As for the weather, Gerik said, the cycles vary greatly in Texas going back and forth between drought and flood periods.
“Do we have enough water in the tank, Lake Belton, to be able to carry us through the drought periods?” the Blackland director said. “It wouldn’t take but one severe drought, I think, in this area where we run out of water that would discourage people from coming back to Texas or encourage people to leave. We don’t want that. Nobody wants that.”
About 80 percent of Bell County’s water comes from Belton Lake and Stillhouse Hollow Lake. The remaining 20 percent comes from the Trinity Aquifer and the northern edge of the Edwards Balcones Fault Zone Aquifer, Wolfe said.
“Keep in mind that the Edwards Aquifer is one that gets recharged fairly quickly,” Gerik said. “Almost all of the other aquifers in Texas are recharged very slowly. In fact, so slowly that we’re essentially just mining the water out.
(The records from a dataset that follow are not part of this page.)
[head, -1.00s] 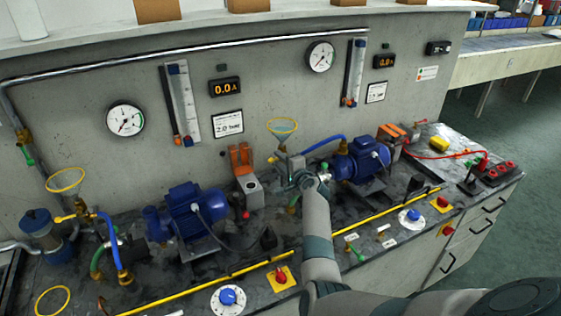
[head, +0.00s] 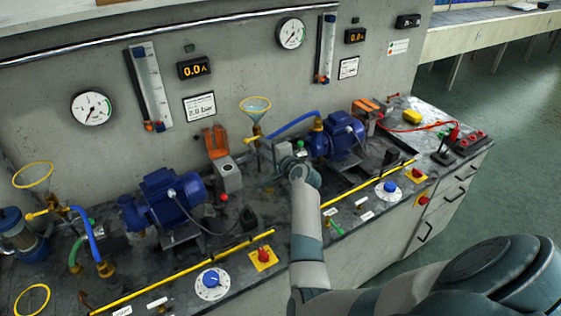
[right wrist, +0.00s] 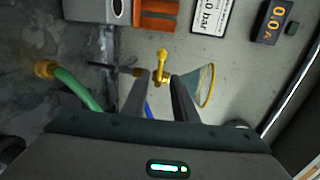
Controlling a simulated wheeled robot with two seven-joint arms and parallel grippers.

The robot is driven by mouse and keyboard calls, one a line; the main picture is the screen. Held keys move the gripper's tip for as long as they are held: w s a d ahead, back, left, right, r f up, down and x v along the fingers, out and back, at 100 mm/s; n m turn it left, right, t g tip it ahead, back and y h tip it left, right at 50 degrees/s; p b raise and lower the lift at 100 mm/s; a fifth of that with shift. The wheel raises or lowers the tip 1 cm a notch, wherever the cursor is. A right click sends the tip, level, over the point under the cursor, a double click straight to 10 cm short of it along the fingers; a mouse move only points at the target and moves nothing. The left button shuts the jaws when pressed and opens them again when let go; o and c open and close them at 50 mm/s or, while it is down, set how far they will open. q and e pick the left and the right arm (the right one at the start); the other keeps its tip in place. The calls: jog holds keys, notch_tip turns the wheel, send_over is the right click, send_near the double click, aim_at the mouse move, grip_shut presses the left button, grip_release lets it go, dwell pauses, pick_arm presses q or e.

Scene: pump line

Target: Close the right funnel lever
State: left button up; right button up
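The right funnel (head: 256,104) has a yellow rim and stands at the wall behind the bench. Its yellow lever (head: 252,139) shows below the cone, pointing sideways. In the right wrist view the yellow lever (right wrist: 162,56) is just beyond my fingertips, near the gap between them, and the funnel cone (right wrist: 207,85) is to its right. My right gripper (head: 277,167) is below and to the right of the funnel in the head view. In the wrist view the gripper (right wrist: 162,78) has its fingers apart, with nothing seen held. Contact with the lever cannot be told. My left gripper is out of view.
A blue hose (head: 292,125) runs from beside the funnel to the right pump (head: 340,138). A grey box with an orange flap (head: 217,142) stands left of the funnel. The left pump (head: 171,200) is on the bench. A green hose (right wrist: 78,88) shows left in the wrist view.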

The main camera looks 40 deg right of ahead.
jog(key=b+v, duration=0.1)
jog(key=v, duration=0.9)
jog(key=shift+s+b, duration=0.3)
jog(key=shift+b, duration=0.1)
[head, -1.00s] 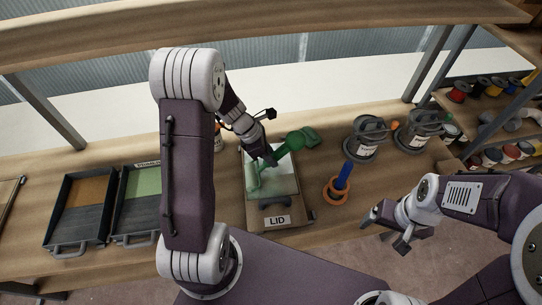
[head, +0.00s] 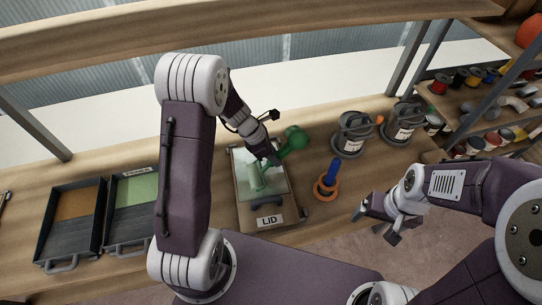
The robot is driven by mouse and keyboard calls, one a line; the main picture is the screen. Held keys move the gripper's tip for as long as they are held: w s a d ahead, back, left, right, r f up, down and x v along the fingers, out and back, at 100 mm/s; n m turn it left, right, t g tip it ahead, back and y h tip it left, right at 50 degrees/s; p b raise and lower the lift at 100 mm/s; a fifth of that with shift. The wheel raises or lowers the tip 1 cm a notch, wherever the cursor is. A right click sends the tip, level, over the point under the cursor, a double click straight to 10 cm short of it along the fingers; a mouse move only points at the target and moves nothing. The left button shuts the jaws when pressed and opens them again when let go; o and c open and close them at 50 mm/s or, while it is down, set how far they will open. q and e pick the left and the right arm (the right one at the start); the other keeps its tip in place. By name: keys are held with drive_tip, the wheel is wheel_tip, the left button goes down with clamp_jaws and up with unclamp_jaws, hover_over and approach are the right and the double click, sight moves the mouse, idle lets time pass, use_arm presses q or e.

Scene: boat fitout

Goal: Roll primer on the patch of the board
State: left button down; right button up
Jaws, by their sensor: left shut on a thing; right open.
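The board (head: 243,206) lies on the bench with a "LID" label at its front edge and a pale whitish-green patch (head: 277,184) on it. A green roller (head: 257,179) rests over the patch, its handle (head: 296,138) pointing up and to the right. My left gripper (head: 273,160) is shut on the roller, above the back part of the patch. The fingertips are partly hidden by the arm. The primer tray (head: 120,233), holding light green primer, stands to the left, partly behind my left arm. My right gripper (head: 374,221) is open and empty beyond the bench's front edge.
A dark tray with brown content (head: 70,237) stands at the far left. Two grey lidded cans (head: 351,136) (head: 401,123) stand further right. A shelf with paint pots (head: 487,110) is at right.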

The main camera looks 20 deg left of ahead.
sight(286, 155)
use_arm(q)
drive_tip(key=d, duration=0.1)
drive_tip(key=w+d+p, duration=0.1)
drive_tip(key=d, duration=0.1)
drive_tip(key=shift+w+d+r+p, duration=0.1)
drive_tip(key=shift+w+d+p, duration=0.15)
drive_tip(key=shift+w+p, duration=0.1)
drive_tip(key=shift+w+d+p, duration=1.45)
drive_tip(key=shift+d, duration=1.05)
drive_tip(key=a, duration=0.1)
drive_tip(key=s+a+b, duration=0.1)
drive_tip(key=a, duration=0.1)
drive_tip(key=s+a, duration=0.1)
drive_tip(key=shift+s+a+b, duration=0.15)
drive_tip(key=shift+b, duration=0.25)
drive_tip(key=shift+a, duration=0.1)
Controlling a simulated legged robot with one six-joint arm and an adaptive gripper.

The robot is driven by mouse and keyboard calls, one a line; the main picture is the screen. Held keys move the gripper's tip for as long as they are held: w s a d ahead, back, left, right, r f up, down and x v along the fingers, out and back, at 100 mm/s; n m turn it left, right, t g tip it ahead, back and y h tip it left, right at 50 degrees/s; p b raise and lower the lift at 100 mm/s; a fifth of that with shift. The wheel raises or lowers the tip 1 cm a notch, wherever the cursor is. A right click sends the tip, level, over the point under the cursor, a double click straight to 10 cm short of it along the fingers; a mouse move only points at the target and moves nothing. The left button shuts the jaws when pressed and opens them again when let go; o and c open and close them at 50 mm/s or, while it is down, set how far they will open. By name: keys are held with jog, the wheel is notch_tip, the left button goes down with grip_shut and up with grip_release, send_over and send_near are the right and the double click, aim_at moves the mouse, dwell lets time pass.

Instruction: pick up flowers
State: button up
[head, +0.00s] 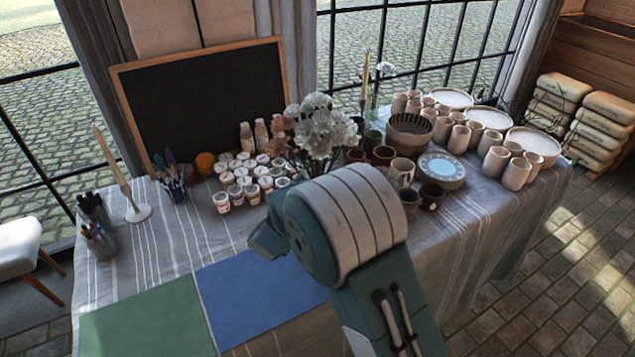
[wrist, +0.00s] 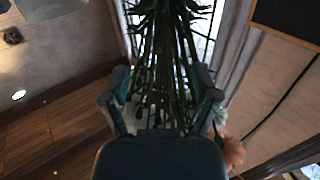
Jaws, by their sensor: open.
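A bunch of white flowers (head: 325,132) stands on the table among cups and paint jars, in the middle of the head view. Its lower part is hidden behind my arm. In the wrist view, my gripper (wrist: 162,92) is open, with one finger on each side of the bunch's dark green stems (wrist: 165,50). The stems run up the picture between and beyond the fingers. I cannot tell whether either finger touches them. In the head view my arm hides most of the gripper.
Small paint jars (head: 236,188) crowd the left of the flowers. Brown mugs (head: 383,156), a blue-topped plate (head: 441,167) and beige cups (head: 493,160) stand to the right. A blue mat (head: 250,300) and a green mat (head: 145,322) lie in front. A blackboard (head: 200,100) stands behind.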

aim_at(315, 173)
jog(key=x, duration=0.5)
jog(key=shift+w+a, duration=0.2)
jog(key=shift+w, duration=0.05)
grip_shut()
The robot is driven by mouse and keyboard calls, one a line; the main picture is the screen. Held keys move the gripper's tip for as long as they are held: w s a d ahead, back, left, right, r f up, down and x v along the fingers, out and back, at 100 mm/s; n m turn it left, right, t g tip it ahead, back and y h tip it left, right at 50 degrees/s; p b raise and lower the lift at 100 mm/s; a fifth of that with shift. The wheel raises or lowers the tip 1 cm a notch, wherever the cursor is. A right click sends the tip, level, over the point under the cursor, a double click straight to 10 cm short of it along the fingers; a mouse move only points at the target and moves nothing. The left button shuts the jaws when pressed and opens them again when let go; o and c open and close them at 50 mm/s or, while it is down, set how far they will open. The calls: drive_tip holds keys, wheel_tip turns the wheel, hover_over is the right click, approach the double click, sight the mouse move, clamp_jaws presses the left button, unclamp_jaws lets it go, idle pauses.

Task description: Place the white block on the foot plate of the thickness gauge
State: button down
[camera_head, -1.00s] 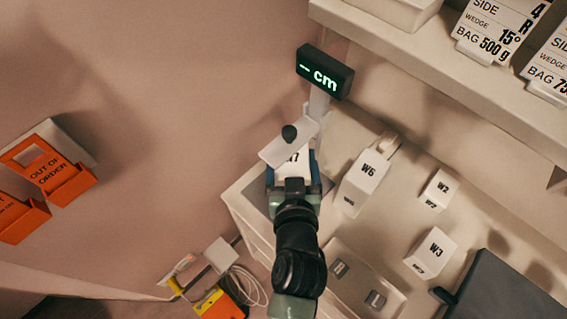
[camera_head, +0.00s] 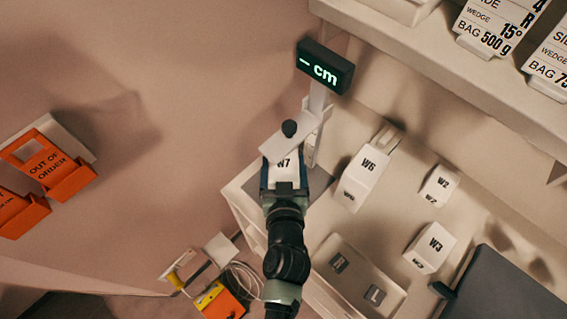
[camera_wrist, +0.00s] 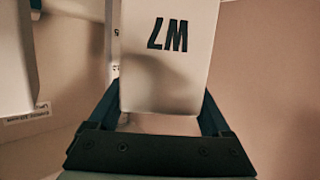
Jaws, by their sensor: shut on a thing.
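The white block (camera_head: 282,170) marked W7 is between my gripper's fingers (camera_head: 284,179), which are shut on it. It fills the middle of the wrist view (camera_wrist: 165,65), its label upside down there. The thickness gauge has a black display (camera_head: 325,67) reading "— cm", a pale column (camera_head: 317,103) and a pale sliding arm with a black knob (camera_head: 290,128). The block is just below this arm in the picture and partly covered by it. I cannot tell whether it touches anything. The foot plate is largely hidden by the block and gripper.
White blocks W6 (camera_head: 363,176), W2 (camera_head: 439,187) and W3 (camera_head: 430,248) stand on the counter to the right. A tray (camera_head: 341,296) with two dark pieces lies in front. A shelf (camera_head: 440,65) overhangs at upper right.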

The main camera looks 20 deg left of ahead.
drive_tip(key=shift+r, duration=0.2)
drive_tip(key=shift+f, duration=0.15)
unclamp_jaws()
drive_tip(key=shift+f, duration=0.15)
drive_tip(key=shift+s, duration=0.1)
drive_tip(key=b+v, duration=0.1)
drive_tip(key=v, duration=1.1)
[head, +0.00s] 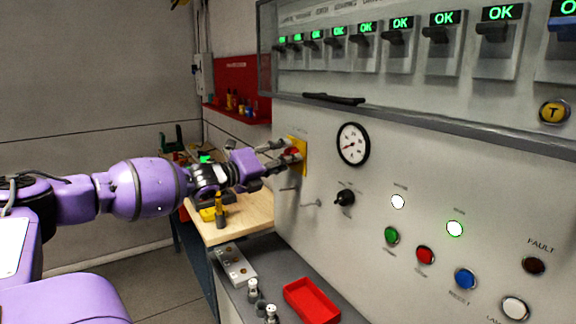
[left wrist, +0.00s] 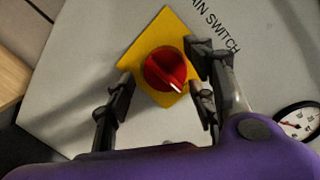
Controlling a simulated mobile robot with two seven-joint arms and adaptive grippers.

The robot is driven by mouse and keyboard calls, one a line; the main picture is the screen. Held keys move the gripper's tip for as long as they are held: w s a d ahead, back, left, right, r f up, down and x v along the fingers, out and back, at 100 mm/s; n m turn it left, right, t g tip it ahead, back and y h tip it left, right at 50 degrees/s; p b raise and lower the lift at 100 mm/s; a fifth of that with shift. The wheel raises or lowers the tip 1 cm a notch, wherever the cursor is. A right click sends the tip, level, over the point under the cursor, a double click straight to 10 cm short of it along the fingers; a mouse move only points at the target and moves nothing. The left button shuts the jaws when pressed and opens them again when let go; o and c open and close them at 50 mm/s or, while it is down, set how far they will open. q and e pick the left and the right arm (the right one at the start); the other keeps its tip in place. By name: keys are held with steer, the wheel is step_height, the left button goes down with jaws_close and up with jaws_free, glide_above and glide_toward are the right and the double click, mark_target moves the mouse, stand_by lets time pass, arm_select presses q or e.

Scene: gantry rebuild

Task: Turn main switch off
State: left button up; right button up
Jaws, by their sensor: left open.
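The main switch is a red rotary knob (left wrist: 166,70) on a yellow plate (left wrist: 158,37), fixed to the grey panel. Part of the label "MAIN SWITCH" shows beside it in the left wrist view. A white mark on the knob points to the lower right in that view. My left gripper (left wrist: 162,88) is open, with one finger on each side of the knob; I cannot tell whether either finger touches it. In the head view my left gripper (head: 290,152) reaches the yellow plate (head: 304,155) and partly covers the red knob. My right gripper is not in view.
A round gauge (head: 353,144) and a black selector (head: 345,198) sit right of the switch. Several push buttons and lamps are lower right. A ledge (head: 420,122) juts out above. A red tray (head: 312,300) and a wooden bench (head: 235,222) lie below.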

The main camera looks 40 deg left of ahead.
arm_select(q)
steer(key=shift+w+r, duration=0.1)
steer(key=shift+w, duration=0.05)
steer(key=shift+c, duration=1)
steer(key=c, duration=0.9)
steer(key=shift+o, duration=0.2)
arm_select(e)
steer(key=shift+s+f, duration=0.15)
The only way long term we’re going to keep those aquifers viable is through means like ASR.”
A feasibility study would take Blackland eight to 10 months to complete, Aaron said.
If Bell County is found to be a suitable candidate for ASR, any potential projects will be funded through a variety of partnerships.
“Public-private investments are probably going to occur to make this happen,” Aaron said. “It cannot just be on the back of taxpayers.”
State Rep. Hugh Shine, R-Temple, said ASR is a logical option for Bell County to review aquifer storage.
“If we do this, that means water doesn’t otherwise go down stream when we have those periods of excess water,” Shine said. “We can capture that water, we can maintain it and keep it for us.”
Bell County Commissioner Tim Brown said ASR is an alternative that needs to be considered in the long-term strategies for providing water here.
“We know we’re going to continue to grow. We know that we’re going to need more water. We know there are no easy solutions out there,” Brown said.
“I think the time will come that we’ll see some ASR programs here.”